Ellen C. Lloyd Jones to Frank Lloyd Wright, March 9, 1887. Frank Lloyd Wright Foundation Archives, FICHEID: J001A03.

Construction on the building didn’t start in the spring, but they finished it in November.

We know that because of the “Home News”

It tells us that the Hillside Home School opened the week of September 22. And, then there’s this in the Home News from

the week of November 10

Frank Lloyd Wright of J.L. Silsbee architectural firm of Chicago here to finish up details and supervise the clearing and grading of grounds.  “Mr. Wright is an able young artist and if all had a ‘barrel of money’ with which to carry out his attractive mansion and cottage plans they might be happy yet.”

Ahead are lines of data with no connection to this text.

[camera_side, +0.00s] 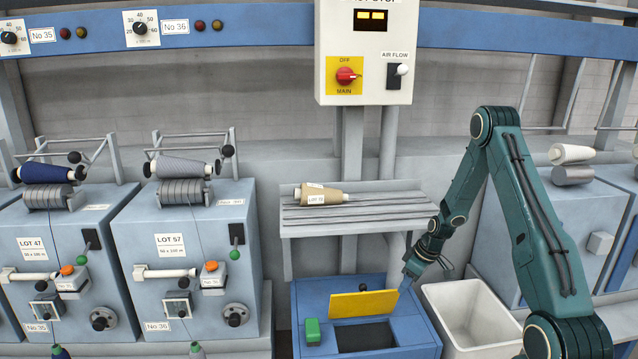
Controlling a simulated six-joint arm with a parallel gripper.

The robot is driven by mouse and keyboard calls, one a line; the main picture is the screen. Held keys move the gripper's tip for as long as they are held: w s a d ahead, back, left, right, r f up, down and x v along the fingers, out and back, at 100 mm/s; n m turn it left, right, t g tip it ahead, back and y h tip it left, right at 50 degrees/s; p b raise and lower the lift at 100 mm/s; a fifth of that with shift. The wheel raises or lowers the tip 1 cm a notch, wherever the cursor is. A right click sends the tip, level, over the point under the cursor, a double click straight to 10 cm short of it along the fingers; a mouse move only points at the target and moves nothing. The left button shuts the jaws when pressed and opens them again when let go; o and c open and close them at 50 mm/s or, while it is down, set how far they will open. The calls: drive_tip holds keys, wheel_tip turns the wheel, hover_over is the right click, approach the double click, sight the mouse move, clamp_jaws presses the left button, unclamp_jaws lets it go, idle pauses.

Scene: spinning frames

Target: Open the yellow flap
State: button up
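The yellow flap (363,304) stands raised along the back edge of a dark rectangular opening (366,336) in the top of a blue box (312,293). My gripper (424,267) is just right of and above the flap, over the right rear of the box, pointing down. A gap seems to show between it and the flap.
A green block (313,331) sits on the box, left of the opening. A white bin (473,312) stands to the right, beneath my arm. A grey slatted shelf (380,214) with a beige yarn cone (319,194) is behind. Blue winding machines (183,236) stand left.

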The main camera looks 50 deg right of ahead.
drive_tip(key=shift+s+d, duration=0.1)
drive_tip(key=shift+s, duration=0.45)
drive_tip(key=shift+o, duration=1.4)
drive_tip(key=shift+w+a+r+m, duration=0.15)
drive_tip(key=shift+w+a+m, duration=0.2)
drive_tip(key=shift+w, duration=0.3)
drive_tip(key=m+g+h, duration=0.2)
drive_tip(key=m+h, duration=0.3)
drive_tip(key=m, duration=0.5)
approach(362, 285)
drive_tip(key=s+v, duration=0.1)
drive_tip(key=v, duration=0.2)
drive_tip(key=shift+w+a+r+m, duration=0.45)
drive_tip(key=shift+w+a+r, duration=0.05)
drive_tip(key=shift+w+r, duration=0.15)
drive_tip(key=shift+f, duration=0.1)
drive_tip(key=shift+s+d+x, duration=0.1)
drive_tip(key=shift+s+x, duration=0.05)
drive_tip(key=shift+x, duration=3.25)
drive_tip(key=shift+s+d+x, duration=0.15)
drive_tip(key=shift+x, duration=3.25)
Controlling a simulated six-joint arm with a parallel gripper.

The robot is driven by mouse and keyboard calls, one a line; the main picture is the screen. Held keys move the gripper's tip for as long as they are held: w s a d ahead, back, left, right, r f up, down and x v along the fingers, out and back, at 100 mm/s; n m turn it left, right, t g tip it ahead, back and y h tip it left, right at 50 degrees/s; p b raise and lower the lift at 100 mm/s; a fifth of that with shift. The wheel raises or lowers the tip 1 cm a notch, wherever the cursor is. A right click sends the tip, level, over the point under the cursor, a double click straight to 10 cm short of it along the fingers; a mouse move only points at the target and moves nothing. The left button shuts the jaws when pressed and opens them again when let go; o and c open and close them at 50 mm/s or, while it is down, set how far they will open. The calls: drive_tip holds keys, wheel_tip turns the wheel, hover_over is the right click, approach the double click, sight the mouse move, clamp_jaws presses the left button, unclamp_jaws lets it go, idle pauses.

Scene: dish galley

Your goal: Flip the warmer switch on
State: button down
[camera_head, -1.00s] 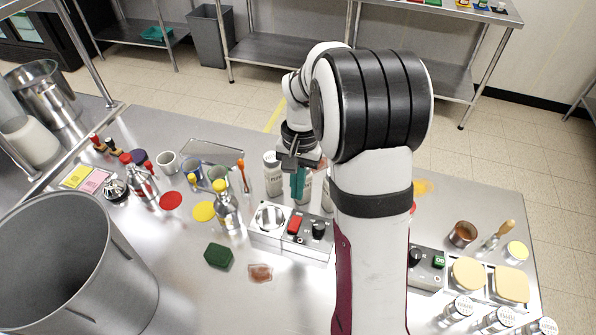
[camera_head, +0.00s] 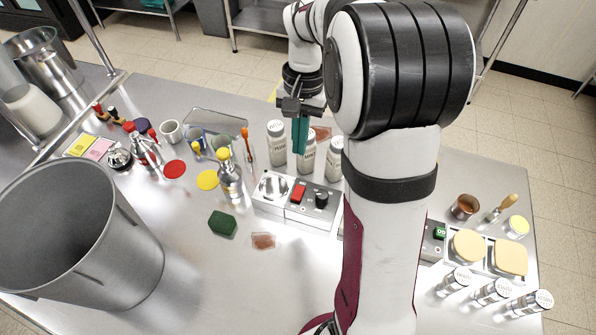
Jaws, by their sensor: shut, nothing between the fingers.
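A grey control box (camera_head: 268,207) stands on the steel counter, with a round metal dish (camera_head: 271,186), a red rocker switch (camera_head: 298,193) and a black knob (camera_head: 321,199). A second panel (camera_head: 430,250), partly hidden by my arm, bears a green switch (camera_head: 439,232). No readable label tells which switch is the warmer's. The rocker's tilt is too small to tell. My gripper (camera_head: 299,147) is shut and empty, its teal fingers pointing down. In the picture it is above the red switch, in front of the white bottles, apart from the switch.
White bottles (camera_head: 276,143) stand behind the control box. A steel bottle with a yellow top (camera_head: 229,180) stands at its left. A green sponge (camera_head: 222,224) and a reddish patch (camera_head: 263,241) lie in front. A large steel pot (camera_head: 85,240) fills the lower left. The front middle counter is clear.

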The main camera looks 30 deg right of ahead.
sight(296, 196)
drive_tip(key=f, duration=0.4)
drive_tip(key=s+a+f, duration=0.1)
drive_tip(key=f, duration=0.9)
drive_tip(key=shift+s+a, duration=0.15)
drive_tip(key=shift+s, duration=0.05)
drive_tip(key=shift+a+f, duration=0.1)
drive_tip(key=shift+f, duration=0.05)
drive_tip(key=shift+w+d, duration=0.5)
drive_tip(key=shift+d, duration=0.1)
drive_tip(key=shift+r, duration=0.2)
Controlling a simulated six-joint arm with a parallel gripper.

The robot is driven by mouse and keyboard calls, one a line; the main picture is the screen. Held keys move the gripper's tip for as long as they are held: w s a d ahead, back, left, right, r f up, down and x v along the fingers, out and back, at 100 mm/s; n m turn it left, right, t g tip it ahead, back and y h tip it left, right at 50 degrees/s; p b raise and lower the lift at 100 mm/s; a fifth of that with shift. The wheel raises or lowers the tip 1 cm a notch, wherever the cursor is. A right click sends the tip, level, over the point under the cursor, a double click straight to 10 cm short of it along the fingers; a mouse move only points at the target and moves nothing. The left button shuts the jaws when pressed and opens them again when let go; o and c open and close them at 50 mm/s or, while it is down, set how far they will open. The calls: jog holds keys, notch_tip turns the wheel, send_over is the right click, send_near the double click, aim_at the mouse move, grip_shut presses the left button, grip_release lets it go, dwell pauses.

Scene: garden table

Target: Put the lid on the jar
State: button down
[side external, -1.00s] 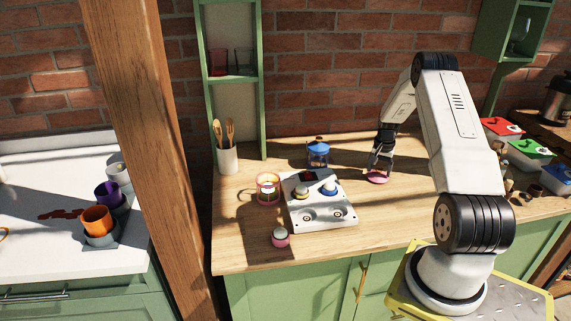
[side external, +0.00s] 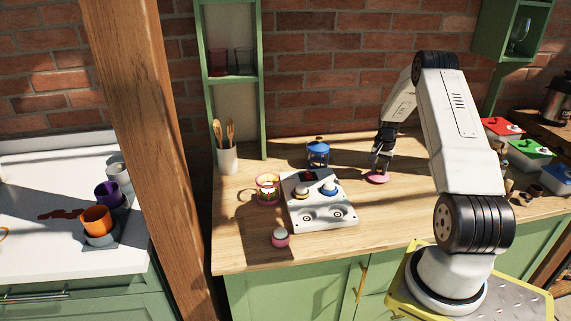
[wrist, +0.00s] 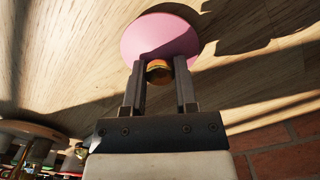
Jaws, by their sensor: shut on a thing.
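The round pink lid (side external: 378,179) lies on the wooden table, right of centre. In the wrist view the lid (wrist: 160,32) shows as a flat pink disc with a brown knob (wrist: 159,72). My gripper (side external: 378,170) is above the lid, pointing down. In the wrist view my gripper's fingers (wrist: 160,66) are shut on the knob, one on each side. A glass jar with a pink rim (side external: 268,188) stands at the left of the table, apart from my gripper. Its top looks open, but it is small in the picture.
A white appliance with knobs (side external: 322,213) sits between the jar and the lid. A blue-topped container (side external: 318,153) stands behind it, a small pink pot (side external: 280,238) in front. A utensil crock (side external: 228,160) is at back left. Coloured-lidded boxes (side external: 530,151) are at right.

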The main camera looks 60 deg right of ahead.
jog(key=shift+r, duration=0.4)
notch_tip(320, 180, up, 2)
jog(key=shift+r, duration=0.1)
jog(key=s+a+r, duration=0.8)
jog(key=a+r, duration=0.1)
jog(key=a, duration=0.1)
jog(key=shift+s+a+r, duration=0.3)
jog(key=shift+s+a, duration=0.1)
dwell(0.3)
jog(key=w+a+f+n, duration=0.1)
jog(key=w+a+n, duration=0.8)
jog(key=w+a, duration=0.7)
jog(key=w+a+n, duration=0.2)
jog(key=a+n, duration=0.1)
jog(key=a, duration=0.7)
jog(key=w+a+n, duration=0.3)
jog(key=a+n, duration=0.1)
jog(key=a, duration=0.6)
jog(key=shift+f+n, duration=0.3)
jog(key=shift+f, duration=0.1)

It’s likely this positive description came from The Aunts. Because Wright himself was just 20 years old.

More links:

Georgia Snoke (a member of the Lloyd Jones family, from the Jenkin Line), crafted a nice write-up on the Aunts from unitychapel.org (the website kept by the Lloyd Jones family). That page is available at this link: http://www.unitychapel.org/the-aunts.

Georgia provides information on the Aunts’ emotional lives, which may help to illuminate why these two women never married.

The photograph at the top of this post looks up and west at the Home Building that Wright designed for the Hillside Home School in 1887.
It’s available in Frank Lloyd Wright’s Taliesin, Illustrated by Vintage Post Cards, by Randolph C. Henning, 87.
First published February 7, 2024.


Notes

1. “Onions were used to protect against scurvy” is another thing I learned while working at Taliesin.

2. Why do you keep calling her Jennie when The Master called her Jane?

She was known as Jennie all over the place. She was identified as that in the UW-Platteville photo, on photos of her while the Hillside Home School ran, and by Maginel in “Valley of the God-Almighty…”. As I wrote in my first Hillside Home School post, Wright’s sister was named Jane, but known as Jennie. So I think that’s why Wright referred to his aunt as Jane. I’m insistent on this because it seems that she wanted to be known as Jennie.

3. Wright’s first employer, Joseph Lyman Silsbee (1848-1913).